:: GIVEN MATERIAL ::
━━━━━━

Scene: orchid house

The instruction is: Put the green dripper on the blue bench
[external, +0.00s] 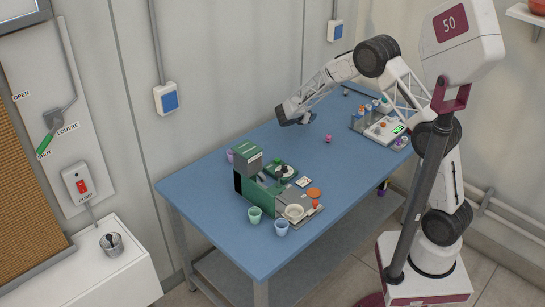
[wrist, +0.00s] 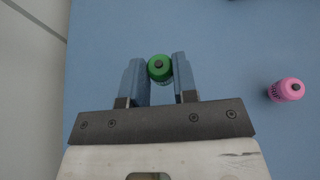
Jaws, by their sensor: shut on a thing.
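The green dripper (wrist: 159,68) sits between the two fingers in the wrist view, with its green cap and dark tip facing the camera. My gripper (wrist: 160,80) is shut on it. In the external view my gripper (external: 298,119) is low over the far side of the blue bench (external: 350,168), near the wall. The dripper is hidden there, and I cannot tell whether it touches the bench. The bench top also fills most of the wrist view (wrist: 230,45).
A pink dripper (external: 328,139) stands on the bench right of my gripper; it also shows in the wrist view (wrist: 287,91). A green machine (external: 250,178), a green cup (external: 254,215) and a blue cup (external: 281,228) stand at the front left.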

━━━━━━

:: WRITTEN TASK ::
Take the line containing "The instruction is: Put" through the last line of the material and retype exactly those lines, both ends included, with no pictures.

:: COMPLETE ANSWER ::
The instruction is: Put the green dripper on the blue bench
[external, +0.00s] 
[wrist, +0.00s] 
Jaws, by their sensor: shut on a thing.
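The green dripper (wrist: 159,68) sits between the two fingers in the wrist view, with its green cap and dark tip facing the camera. My gripper (wrist: 160,80) is shut on it. In the external view my gripper (external: 298,119) is low over the far side of the blue bench (external: 350,168), near the wall. The dripper is hidden there, and I cannot tell whether it touches the bench. The bench top also fills most of the wrist view (wrist: 230,45).
A pink dripper (external: 328,139) stands on the bench right of my gripper; it also shows in the wrist view (wrist: 287,91). A green machine (external: 250,178), a green cup (external: 254,215) and a blue cup (external: 281,228) stand at the front left.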

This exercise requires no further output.